PROBLEM –
For the data below, transcribe the part that opens with the line containing "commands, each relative" and closes with the line containing "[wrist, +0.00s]", exactly and with no pictures.

__________

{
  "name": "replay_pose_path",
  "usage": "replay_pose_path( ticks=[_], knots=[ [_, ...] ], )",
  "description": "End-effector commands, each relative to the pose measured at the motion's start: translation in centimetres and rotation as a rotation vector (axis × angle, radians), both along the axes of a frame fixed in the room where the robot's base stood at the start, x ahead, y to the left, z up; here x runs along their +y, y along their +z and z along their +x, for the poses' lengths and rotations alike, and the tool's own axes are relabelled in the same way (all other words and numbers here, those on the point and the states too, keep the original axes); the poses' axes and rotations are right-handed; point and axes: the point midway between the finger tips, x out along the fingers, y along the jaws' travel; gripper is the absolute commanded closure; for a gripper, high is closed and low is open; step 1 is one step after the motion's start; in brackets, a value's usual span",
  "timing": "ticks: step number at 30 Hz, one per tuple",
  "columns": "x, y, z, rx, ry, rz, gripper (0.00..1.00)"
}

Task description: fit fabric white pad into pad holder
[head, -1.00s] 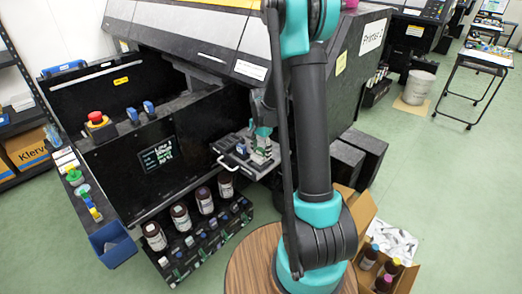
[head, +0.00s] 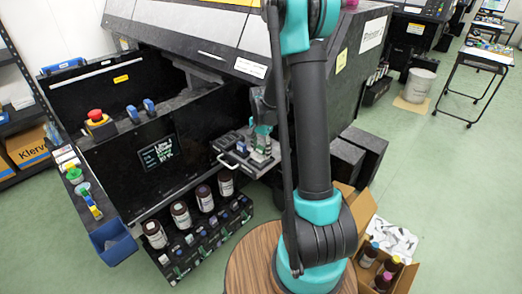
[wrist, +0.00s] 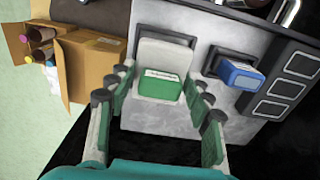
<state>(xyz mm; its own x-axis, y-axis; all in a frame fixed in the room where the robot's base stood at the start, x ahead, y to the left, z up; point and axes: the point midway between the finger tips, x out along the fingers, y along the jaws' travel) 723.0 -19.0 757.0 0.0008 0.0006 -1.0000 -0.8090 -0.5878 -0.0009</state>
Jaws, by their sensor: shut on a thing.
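The fabric white pad (wrist: 163,90), a green-sided block with a white strip on top, is between the fingers of my gripper (wrist: 161,98) in the wrist view. The pad is over the grey plate of a pulled-out drawer (head: 242,168). A pale square part (wrist: 165,55) stands directly behind it; I cannot tell whether the pad is seated in its holder. A blue block with a white top (wrist: 241,74) sits in a dark frame to the right. In the head view my gripper (head: 262,137) is over the drawer, partly behind my arm.
Large brown bottles (head: 181,215) stand in a row below and left of the drawer. An open cardboard box (head: 372,245) with several bottles is at lower right. The black printer body (head: 362,75) rises behind. A blue bin (head: 113,243) hangs at left.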

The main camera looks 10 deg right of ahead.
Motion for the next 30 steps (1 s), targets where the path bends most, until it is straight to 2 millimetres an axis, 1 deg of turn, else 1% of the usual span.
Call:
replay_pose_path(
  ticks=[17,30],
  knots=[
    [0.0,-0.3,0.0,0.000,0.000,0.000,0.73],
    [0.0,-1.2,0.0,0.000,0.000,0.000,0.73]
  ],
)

__________

THE OUTPUT –
  "description": "End-effector commands, each relative to the pose measured at the motion's start: translation in centimetres and rotation as a rotation vector (axis × angle, radians), both along the axes of a frame fixed in the room where the robot's base stood at the start, x ahead, y to the left, z up; here x runs along their +y, y along their +z and z along their +x, for the poses' lengths and rotations alike, and the tool's own axes are relabelled in the same way (all other words and numbers here, those on the point and the states too, keep the original axes); the poses' axes and rotations are right-handed; point and axes: the point midway between the finger tips, x out along the fingers, y along the jaws' travel; gripper is the absolute commanded closure; for a gripper, high is closed and low is open; step 1 is one step after the motion's start; in brackets, a value's usual span",
  "timing": "ticks: step number at 30 Hz, one per tuple",
  "columns": "x, y, z, rx, ry, rz, gripper (0.00..1.00)"
}

Task description: fit fabric white pad into pad holder
[head, -1.00s] 
[head, +0.00s] 
[wrist, +0.00s] 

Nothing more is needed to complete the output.